→ **PROMPT**
Search the data for the word "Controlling". Reproduce every line where it is found.

___ DATA SECTION ___

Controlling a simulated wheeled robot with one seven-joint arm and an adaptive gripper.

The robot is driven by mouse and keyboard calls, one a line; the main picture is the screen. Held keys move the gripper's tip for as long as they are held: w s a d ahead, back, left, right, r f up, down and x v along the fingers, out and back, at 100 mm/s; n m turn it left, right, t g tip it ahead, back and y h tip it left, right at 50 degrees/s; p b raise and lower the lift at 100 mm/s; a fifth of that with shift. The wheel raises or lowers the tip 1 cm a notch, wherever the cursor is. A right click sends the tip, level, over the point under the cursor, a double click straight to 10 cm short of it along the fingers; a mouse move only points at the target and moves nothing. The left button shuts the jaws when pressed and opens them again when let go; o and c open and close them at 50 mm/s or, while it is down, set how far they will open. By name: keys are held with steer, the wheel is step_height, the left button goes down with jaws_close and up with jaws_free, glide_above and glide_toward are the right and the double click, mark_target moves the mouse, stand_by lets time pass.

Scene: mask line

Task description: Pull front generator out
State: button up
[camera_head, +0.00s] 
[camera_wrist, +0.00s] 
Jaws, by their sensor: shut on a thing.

___
___ DATA SECTION ___

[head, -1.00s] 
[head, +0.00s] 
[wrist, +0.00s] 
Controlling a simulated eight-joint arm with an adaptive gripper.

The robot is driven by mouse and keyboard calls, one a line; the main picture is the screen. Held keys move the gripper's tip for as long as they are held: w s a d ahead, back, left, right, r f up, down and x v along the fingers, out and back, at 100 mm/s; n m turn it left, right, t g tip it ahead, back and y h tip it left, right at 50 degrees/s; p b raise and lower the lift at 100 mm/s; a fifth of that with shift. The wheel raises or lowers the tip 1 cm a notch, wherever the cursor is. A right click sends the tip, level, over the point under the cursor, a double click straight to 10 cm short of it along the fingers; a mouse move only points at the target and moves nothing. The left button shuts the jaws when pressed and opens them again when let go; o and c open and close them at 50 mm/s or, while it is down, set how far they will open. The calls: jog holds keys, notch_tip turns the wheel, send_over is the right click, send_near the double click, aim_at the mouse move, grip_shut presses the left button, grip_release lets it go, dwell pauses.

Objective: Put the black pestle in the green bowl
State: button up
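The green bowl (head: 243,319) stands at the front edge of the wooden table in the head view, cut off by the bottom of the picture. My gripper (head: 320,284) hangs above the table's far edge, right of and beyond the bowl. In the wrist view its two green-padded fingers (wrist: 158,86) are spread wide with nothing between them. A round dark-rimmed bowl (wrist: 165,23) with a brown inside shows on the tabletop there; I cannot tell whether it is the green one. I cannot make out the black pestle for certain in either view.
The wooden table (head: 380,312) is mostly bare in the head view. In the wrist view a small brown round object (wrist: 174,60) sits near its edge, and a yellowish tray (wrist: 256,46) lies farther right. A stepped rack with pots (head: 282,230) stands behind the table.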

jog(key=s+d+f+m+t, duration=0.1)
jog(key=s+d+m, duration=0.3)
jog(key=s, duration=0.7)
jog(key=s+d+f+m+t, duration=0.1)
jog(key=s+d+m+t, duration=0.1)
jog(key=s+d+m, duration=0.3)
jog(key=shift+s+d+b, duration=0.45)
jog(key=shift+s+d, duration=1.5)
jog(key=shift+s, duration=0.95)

___

→ **TASK OUTPUT**
Controlling a simulated wheeled robot with one seven-joint arm and an adaptive gripper.
Controlling a simulated eight-joint arm with an adaptive gripper.

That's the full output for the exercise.